|Windows Phone Translation-As-You-Go|
|Written by Lucy Black|
|Thursday, 19 April 2012|
Microsoft has updated its Bing Translator app for Windows Phone giving it a real edge in terms of translate-as-you go.
The novel feature of the update is augmented reality - point the phone's camera at a sign. poster, menu and so on and see an overlay of translated text superimposed over the original. As the Microsoft Translator blog post puts it:
Think automatic subtitles for everyday life
The languages supported are English, Spanish, German, French, Italian and Chinese Simplified - which is a wider sulection than Word Lens on iOS which currently supports English, Spanish and French.
More impressive is the fact that you don't even need a network connection. You can download the language pack for the language you need and use it in offline mode.
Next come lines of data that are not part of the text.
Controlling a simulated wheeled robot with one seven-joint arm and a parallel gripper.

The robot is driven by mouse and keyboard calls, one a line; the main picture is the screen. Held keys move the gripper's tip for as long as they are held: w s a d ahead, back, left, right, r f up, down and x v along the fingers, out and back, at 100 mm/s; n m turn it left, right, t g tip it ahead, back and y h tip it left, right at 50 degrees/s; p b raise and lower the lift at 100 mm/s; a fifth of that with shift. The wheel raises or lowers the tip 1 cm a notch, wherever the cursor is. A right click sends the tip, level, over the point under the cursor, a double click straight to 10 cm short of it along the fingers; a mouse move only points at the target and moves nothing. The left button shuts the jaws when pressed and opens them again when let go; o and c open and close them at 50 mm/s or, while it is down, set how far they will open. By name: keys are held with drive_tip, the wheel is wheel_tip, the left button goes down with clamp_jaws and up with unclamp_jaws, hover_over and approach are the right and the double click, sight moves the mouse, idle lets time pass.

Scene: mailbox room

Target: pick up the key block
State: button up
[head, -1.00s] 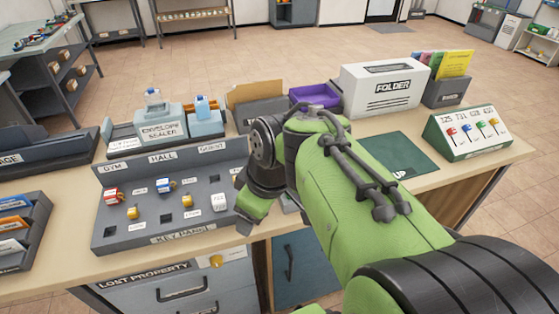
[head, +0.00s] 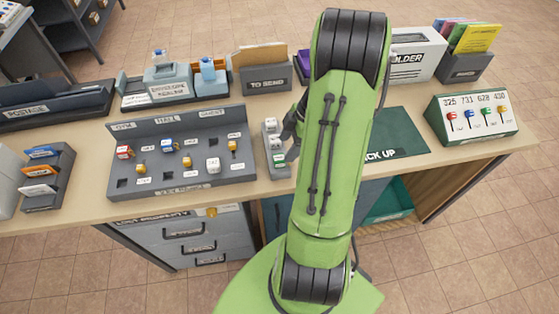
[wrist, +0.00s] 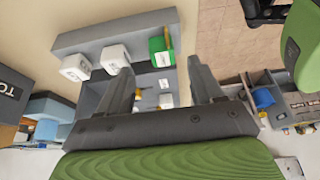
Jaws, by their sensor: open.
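Several small key blocks with brass keys sit in the grey key panel (head: 170,188) on the desk, among them a red one (head: 124,152), a blue one (head: 168,145) and a white one (head: 213,165). A small grey rack (head: 268,158) stands right of the panel. In the wrist view the rack (wrist: 75,42) holds two white blocks (wrist: 116,56) and a green block (wrist: 158,50) with a brass part beside it. My gripper (wrist: 163,82) is open and empty, its fingertips close to the rack. The head view shows only part of it; my arm hides the rest.
The envelope sealer (head: 172,82), the to-send tray (head: 266,80) and the folder machine (head: 425,55) stand behind. A green pick-up mat (head: 405,135) lies to the right, with a numbered key stand (head: 475,118) beyond. The front desk edge is narrow.

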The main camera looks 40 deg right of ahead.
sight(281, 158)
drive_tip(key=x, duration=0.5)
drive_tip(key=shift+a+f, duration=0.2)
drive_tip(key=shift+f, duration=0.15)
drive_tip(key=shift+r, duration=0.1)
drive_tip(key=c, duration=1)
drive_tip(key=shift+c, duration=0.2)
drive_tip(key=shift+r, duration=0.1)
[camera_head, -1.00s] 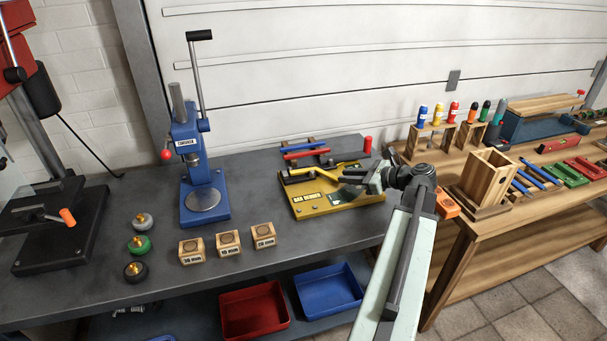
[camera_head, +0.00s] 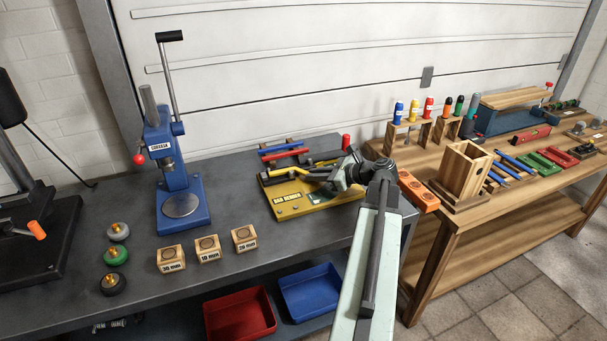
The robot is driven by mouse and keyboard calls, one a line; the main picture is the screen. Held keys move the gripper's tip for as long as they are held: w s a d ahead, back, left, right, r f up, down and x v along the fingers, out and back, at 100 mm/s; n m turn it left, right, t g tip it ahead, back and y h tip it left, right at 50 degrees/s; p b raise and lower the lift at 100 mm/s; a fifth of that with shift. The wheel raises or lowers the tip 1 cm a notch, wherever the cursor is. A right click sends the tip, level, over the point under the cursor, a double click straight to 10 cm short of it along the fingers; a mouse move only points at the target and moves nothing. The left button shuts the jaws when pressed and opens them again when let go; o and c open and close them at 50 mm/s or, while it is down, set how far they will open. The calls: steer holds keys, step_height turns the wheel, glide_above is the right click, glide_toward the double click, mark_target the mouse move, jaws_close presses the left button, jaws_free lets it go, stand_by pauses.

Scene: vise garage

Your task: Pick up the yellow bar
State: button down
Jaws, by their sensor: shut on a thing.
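The yellow bar (camera_head: 284,178) is at the yellow bar bender (camera_head: 285,211) on the grey bench, and part of it is hidden behind my gripper. Another yellow stretch shows just beyond the fingers. My gripper (camera_head: 318,179) reaches in from the right, low over the bender, and is shut on the yellow bar. The fingers are dark and small here. I cannot tell whether the bar is clear of the bender.
A blue bar (camera_head: 280,147) and a red bar (camera_head: 284,155) lie behind the bender. A blue press (camera_head: 183,190) and several wooden blocks (camera_head: 208,248) stand to the left. A wooden table (camera_head: 455,222) with tools is on the right. Red and blue bins sit below.

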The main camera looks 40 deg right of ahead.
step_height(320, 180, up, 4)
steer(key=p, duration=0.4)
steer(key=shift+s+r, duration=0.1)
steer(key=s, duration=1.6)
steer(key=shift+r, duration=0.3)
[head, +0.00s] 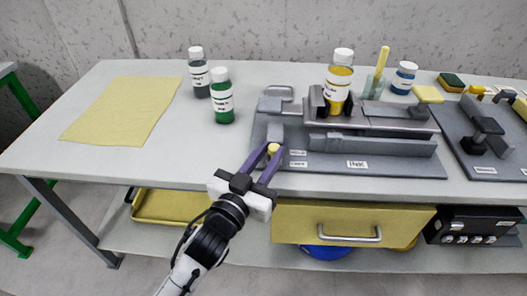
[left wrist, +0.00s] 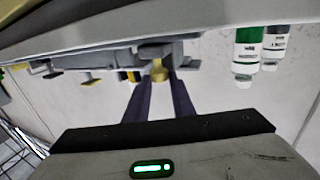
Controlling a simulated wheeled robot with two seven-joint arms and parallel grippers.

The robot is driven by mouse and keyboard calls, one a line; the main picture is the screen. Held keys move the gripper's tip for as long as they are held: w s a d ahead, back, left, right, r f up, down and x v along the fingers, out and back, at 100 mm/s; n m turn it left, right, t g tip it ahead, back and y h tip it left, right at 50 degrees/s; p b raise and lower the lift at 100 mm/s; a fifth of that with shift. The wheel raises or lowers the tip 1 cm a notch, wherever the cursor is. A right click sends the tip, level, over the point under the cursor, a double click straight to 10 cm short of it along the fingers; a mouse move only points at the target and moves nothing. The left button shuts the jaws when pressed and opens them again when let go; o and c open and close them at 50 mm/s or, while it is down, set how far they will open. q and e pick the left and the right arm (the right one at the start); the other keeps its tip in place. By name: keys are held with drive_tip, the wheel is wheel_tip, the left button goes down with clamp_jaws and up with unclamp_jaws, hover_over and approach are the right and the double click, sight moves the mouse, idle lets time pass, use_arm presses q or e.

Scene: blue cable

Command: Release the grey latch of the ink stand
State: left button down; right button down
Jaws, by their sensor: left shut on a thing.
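The ink stand (head: 390,165) is a grey fixture on the table, marked INK. A bottle of yellow ink (head: 339,82) with a white cap stands upright between its dark jaws. At the stand's front left corner is a round yellow knob (head: 272,148), which seems to belong to the grey latch; the latch's body is mostly hidden by my fingers. My left gripper (head: 266,152) has its purple fingers on either side of the knob and is shut on it. In the left wrist view the knob (left wrist: 159,72) shows between the fingertips. My right gripper is not in view.
A green bottle (head: 221,97) and a dark grey bottle (head: 198,73) stand left of the stand. A yellow cloth (head: 122,110) lies further left. Another grey fixture (head: 490,140) is at the right. A yellow drawer (head: 350,223) with a handle is below the front edge.

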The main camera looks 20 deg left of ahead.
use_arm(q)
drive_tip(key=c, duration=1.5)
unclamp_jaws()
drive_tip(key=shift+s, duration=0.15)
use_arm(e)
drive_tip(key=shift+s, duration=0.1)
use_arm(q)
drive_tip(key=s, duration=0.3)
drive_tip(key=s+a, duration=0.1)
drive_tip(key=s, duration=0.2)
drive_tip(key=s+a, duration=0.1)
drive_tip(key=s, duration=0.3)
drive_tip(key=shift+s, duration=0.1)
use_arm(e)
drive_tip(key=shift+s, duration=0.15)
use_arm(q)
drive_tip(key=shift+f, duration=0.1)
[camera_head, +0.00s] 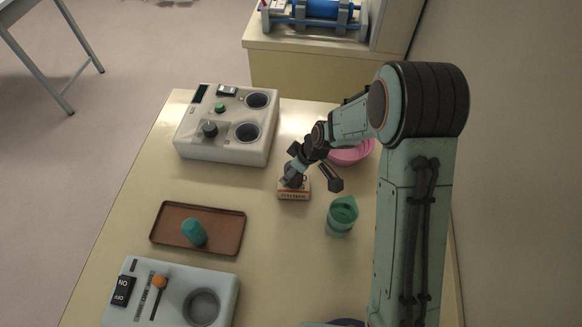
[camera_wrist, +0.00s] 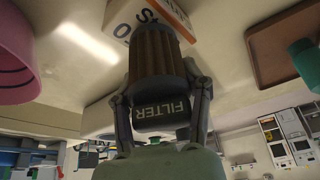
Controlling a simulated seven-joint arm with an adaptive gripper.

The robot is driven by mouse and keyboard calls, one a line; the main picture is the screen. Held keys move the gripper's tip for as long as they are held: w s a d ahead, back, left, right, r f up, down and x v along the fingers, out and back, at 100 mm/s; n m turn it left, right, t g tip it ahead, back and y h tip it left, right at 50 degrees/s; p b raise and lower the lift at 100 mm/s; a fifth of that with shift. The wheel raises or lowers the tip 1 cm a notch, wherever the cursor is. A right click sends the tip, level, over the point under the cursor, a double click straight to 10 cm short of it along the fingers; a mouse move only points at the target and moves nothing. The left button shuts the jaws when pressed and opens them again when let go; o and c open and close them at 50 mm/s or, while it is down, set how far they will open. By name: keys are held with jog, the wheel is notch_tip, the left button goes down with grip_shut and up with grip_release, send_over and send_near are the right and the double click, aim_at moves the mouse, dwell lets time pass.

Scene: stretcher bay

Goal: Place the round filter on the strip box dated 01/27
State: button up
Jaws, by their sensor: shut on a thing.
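The round filter (camera_wrist: 156,62) is a brown pleated cylinder with a dark end marked FILTER. In the wrist view my gripper (camera_wrist: 160,92) is shut on it, one finger on each side. In the head view my gripper (camera_head: 300,179) is over a small orange and white box (camera_head: 294,195), and the filter is hard to make out there. The box also shows in the wrist view (camera_wrist: 178,12), just beyond the filter's far end, with large letters starting "St". I cannot tell whether filter and box touch. No date is readable on the box.
A pink bowl (camera_head: 352,153) is behind my gripper and a green cup (camera_head: 342,216) to its front right. A brown tray (camera_head: 165,232) holds a teal cylinder (camera_head: 194,232). Two control units stand at the left, back (camera_head: 190,143) and front (camera_head: 225,275). The table between tray and box is clear.

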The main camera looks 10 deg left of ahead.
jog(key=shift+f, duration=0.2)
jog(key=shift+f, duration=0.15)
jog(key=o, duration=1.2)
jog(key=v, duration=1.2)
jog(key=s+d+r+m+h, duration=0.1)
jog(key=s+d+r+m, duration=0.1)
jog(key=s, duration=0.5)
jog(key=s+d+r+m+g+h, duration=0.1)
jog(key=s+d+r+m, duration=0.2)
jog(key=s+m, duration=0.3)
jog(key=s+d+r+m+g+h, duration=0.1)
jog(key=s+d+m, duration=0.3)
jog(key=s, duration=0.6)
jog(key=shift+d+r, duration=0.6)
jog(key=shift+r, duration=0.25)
If what you want to do is hold a conversation in a language you don't speak, the translator app has a speak and translate mode with choices English (both US and UK) German, French, Italian, and Spanish. To use this you do need to be connected online. You tap the icon to speak into the phone then at the next tap you can either read out the translation or have the phone speak it for you.
Using the keyboard you can type in a word or sentence to be translated into over 30 languages, some of which are supported in speech-playback mode.
Finally, if you pin the app to your Windows Phone home screen as a new live tile, it will deliver a translation a day in the language of your choice, helping you to learn a new language one word at a time.
View this video to hear the developers discussing the features of this app:
Microsoft Research had a hand in creating the new app and it is interesting to note how important this sort of cutting edge AI application is becoming. The Microsoft Research team is particularly pleased with the achievement of cramming a standalone translation engine into the phone. Alex Acero, a research manager for Microsoft Research said:
“There’s also a compact machine-translation engine that runs in the phone. That is also cool, because it requires no data connection, important when you’re traveling if you don’t want to get hit with a huge bill when you come back home. The server engine is huge, so compressing it to fit in a phone was not an easy feat.”
Apple may have Siri, but Microsoft now has a translation application that might be difficult to reproduce on other platforms. Google could do it with its translation engine, but it is difficult to see why it would go to the trouble.
If you are looking for reasons why Windows Phone 7 deserves attention, add this app to the list.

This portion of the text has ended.